Door Marit Overbeek - Een van de meest spraakmakende projecten van het afgelopen jaar is de verbouwing van het Amsterdamse DeLaMar Theater. Niet alleen omdat Joop en Janine van den Ende zich profileren als beschermengelen van de Nederlandse kunst- en cultuurwereld, maar ook omdat de nieuwbouw een van de hoekstenen is van de herontwikkeling van het Leidseplein. De vormgeving van het nieuwe complex combineert klassieke theaterelementen met hypermoderne middelen.

Grote uitdaging in het ontwerp was het inpassen van een groot programma op een kleine plek, en de aansluiting op de bestaande bebouwing aan de Marnixstraat. Zo sneuvelde het oorspronkelijke plan voor drie zalen omdat de welstandscommissie het te hoog vond worden.

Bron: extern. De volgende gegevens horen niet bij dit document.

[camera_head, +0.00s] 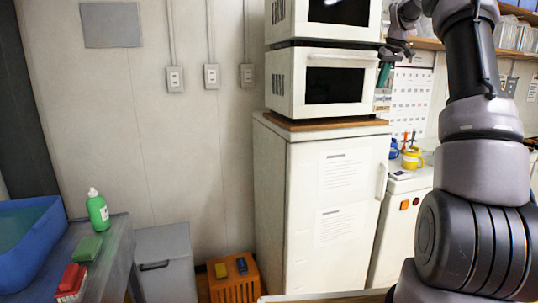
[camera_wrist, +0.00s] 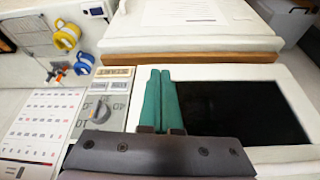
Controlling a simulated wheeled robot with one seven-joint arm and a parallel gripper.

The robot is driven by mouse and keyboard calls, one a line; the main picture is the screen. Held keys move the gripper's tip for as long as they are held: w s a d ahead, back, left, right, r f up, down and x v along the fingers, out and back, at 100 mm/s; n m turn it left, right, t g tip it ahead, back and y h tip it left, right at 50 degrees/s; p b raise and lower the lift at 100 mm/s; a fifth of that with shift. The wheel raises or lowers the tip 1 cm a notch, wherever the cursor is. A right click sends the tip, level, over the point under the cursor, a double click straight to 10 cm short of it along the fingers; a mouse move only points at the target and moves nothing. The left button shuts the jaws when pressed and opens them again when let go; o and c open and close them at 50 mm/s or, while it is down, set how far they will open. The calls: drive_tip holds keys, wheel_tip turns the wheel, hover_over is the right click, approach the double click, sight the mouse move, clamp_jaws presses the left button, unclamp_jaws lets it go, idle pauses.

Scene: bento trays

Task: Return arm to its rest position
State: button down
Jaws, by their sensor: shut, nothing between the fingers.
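My gripper (camera_head: 384,76) is at the upper right of the head view, in front of the right side of the lower white microwave (camera_head: 283,92). My arm runs up the right side of that view and bends over at the top. In the wrist view the two teal fingers of my gripper (camera_wrist: 161,72) lie together with nothing between them. Behind them are the microwave's dial panel and dark window (camera_wrist: 240,112). I cannot tell the exact gap between the fingertips and the microwave.
The microwaves are stacked on a white fridge (camera_head: 285,190). A wall calendar (camera_head: 411,100) hangs behind. At left are a blue bin (camera_head: 30,235) and a green bottle (camera_head: 97,210).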

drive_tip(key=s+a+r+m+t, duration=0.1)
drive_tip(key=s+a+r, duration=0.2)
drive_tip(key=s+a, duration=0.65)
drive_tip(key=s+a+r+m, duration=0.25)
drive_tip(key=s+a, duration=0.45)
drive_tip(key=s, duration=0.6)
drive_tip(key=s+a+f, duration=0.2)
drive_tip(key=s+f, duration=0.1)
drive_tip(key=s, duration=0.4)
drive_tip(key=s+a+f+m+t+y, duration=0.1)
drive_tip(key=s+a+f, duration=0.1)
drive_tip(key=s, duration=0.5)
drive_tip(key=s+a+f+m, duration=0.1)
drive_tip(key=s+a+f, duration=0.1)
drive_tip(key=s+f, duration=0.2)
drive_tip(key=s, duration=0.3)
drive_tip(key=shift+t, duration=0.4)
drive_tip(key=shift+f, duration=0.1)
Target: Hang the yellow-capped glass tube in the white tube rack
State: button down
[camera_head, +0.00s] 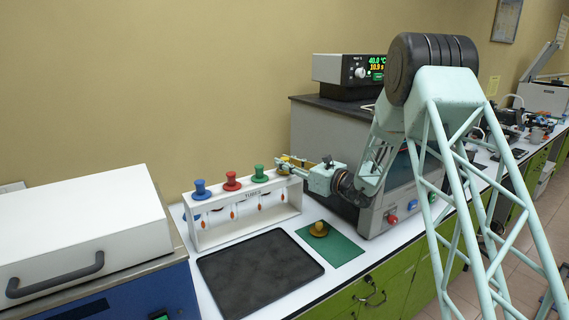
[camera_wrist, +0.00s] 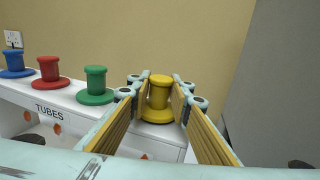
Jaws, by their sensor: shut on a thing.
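The white tube rack (camera_head: 246,224), marked TUBES, stands on the bench against the wall; its top also shows in the wrist view (camera_wrist: 65,95). The yellow cap of the glass tube (camera_wrist: 158,98) is at the rack's right end, in line with the other caps, and looks upright. My gripper (camera_wrist: 160,88) is shut on this yellow cap, a finger on each side. In the head view my gripper (camera_head: 292,166) reaches in from the right and mostly hides the cap. The glass below the cap is hidden, so I cannot tell whether the cap rests on the rack.
Blue (camera_head: 201,189), red (camera_head: 232,181) and green (camera_head: 260,174) capped tubes hang in the rack. In front lie a dark tray (camera_head: 260,275) and a green mat (camera_head: 336,249) bearing a yellow-brown round piece (camera_head: 319,229). A white-lidded box (camera_head: 75,235) stands left, a grey instrument (camera_head: 400,205) right.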

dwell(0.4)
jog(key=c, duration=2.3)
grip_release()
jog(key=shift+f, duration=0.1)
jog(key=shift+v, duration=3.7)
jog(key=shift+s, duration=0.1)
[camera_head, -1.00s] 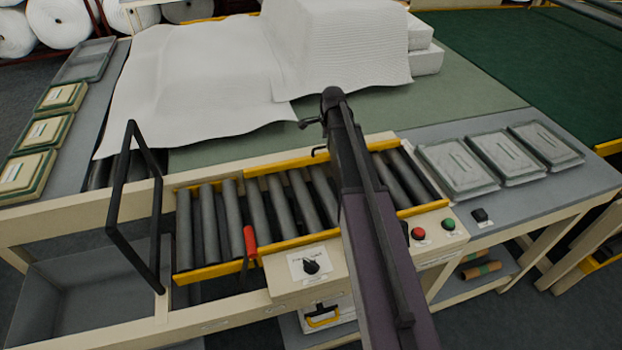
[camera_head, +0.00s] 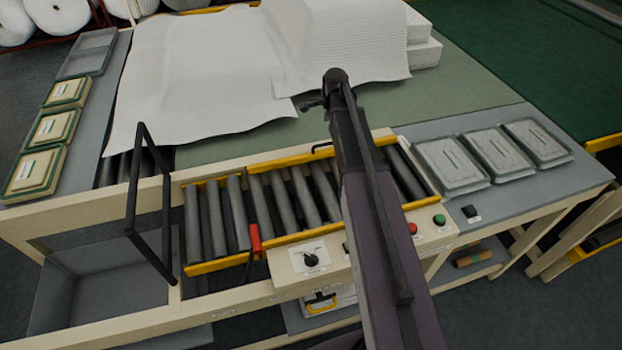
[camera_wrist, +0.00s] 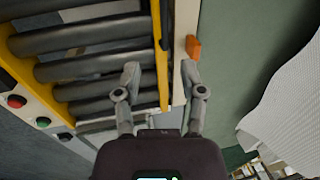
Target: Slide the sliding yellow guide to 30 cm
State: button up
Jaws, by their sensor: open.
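The yellow guide (camera_head: 290,160) is a long rail along the far side of the rollers, with a small black handle on it. In the wrist view the yellow rail (camera_wrist: 158,60) runs up the picture, ending between my fingers. My gripper (camera_wrist: 160,78) is open, one finger over the rollers' side and the other beyond the rail over the cream frame edge. I cannot tell whether either finger touches it. In the head view my gripper (camera_head: 318,103) is small and mostly hidden by my arm. No scale reading is legible.
A front yellow rail (camera_head: 215,266) with a red lever (camera_head: 255,238) borders the rollers (camera_head: 240,210). A black upright frame (camera_head: 135,205) stands at left. A control panel (camera_head: 310,262) with knob and buttons is in front. White wadding (camera_head: 200,80) covers the table behind. An orange block (camera_wrist: 193,47) sits near my right finger.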

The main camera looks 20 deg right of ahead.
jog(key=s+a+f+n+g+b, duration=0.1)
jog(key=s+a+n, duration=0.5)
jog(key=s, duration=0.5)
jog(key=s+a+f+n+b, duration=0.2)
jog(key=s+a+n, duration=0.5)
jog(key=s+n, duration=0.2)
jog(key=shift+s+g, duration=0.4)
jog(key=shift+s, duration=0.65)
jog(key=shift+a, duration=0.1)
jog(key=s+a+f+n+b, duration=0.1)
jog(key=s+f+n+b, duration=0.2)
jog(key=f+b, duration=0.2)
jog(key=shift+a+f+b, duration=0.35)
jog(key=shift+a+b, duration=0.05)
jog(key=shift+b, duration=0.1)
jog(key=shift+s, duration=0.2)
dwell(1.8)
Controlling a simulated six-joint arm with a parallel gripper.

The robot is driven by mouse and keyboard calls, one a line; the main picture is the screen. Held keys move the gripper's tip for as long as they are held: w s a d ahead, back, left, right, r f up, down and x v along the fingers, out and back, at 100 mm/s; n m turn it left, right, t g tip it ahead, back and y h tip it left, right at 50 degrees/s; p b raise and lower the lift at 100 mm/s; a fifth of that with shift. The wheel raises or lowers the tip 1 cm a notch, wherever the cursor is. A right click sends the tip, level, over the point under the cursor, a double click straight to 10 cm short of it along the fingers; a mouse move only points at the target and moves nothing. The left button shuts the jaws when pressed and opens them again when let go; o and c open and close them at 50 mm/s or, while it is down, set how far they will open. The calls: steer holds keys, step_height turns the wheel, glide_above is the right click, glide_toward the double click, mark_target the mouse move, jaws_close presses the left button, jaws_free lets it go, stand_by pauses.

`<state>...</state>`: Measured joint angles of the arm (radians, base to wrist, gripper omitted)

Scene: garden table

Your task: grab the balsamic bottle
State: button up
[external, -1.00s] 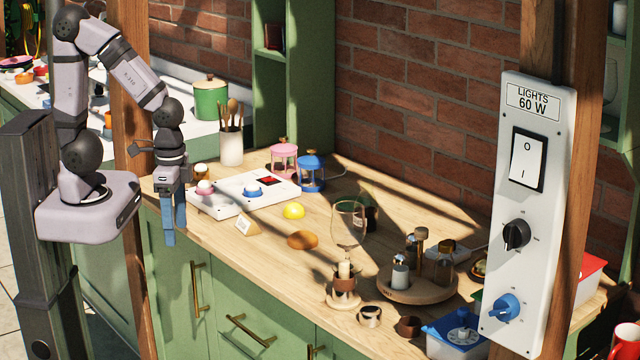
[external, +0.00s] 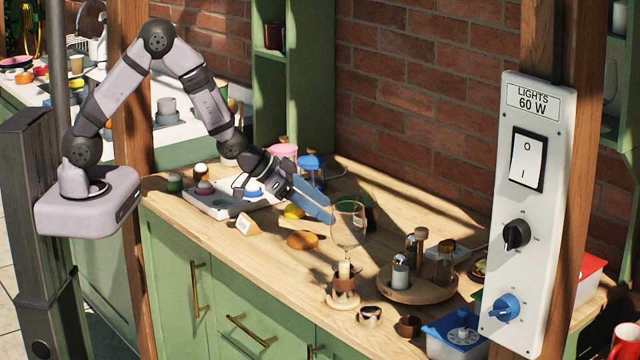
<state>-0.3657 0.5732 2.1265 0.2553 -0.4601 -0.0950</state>
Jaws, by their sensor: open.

Daarop liet architect Arno Meijs het complex zakken aan de straatkant en uitdijen in de breedte: vier monumentale buurpanden zijn aangekocht om onder andere kantoren, ateliers en kleedkamers in onder te brengen.

Gevel in twee delen

Jo Coenen deed daarnaast een opmerkelijke ingreep om de nieuwe toneeltoren aan het zicht te onttrekken: hij maakte een gevel die bestaat uit een replica van het oorspronkelijke gebouw uit 1887, en een modern glazen deel.
Deze ‘oude’ gevel zoekt visueel aansluiting met de aanpalende gebouwen, terwijl de glazen gevel die er achter doorloopt daar bovenuit steekt en zo extra ruimte creëert voor repetitiezalen.
In het glazen deel bevindt zich de entree en enkele foyers, achter de gereconstrueerde gevel links ligt de kleine zaal, toneeltoren en laad- en losgedeelte en achter de monumentale gevels rechts de grote zaal en haar foyers.

Weelde en genieten

Van den Ende vindt dat wie de hoofdprijs betaalt voor een theaterkaartje, moet worden omringd door weelde en “honderd procent moet kunnen genieten”. Het interieur van het DeLaMar legt de bezoeker in de watten, vanaf het moment dat hij binnenkomt.
In de hal nodigt een met rood tapijt beklede trap bezoekers uit statig naar boven te schrijden, terwijl rechts van de entree drie gigantische kroonluchters lonken in een klassieke foyer. Met gecapitonneerd, goudkleurig leer beklede banken en zitjes staan op wengéhouten parketvloeren of op rode vloerbedekking, aangevuld met bijzet- en statafels van glas en verchroomd staal.
De strakke melkglazen bars, die zijn voorzien van een fraai aangelichte achterwand met flessen drank en van lange rijen verchroomde bollampen, zijn een modern element.

Nostalgie wedergekeerd

Het nostalgische theatergevoel van de jaren vijftig keert terug in de kleine zaal op de tweede verdieping. Deze bonbonnière is volledig uitgevoerd in rood, met een verguld balkon en dito sierlijst om het toneel. De grote zaal heeft zwarte wanden, strakkere stoelen en daardoor een iets modernere uitstraling. De laatste theatertechnieken zijn toegepast, maar onzichtbaar weggewerkt. Zo hebben beide podia een eigen transportlift en liggen onder de twee zalen, in het souterrain, de ruimtes voor de artiesten en materialen. Door de verticale routes voor de techniek zijn voorstellingen in beide zalen tegelijkertijd op en af te bouwen, zonder dat men elkaar of het publiek in de weg loopt. Het publiek beweegt zich horizontaal door het gebouw, begeleid door de foyers, die elkaar opvolgen van boven naar beneden. Iedere ruimte biedt weer nieuwe uitzichten op het interieur en op de Marnixstraat. De glazen gevel verbindt tevens het theater met de straat: niet alleen zijn de bewegingen van de theaterbezoekers van buitenaf te zien, ook als er geen voorstellingen zijn lonkt het weelderige interieur naar voorbijgangers. Zeker als het buiten donker is, wordt het DeLaMar een magische, rood oplichtende doos die bezoekers van het Leidseplein kan trekken.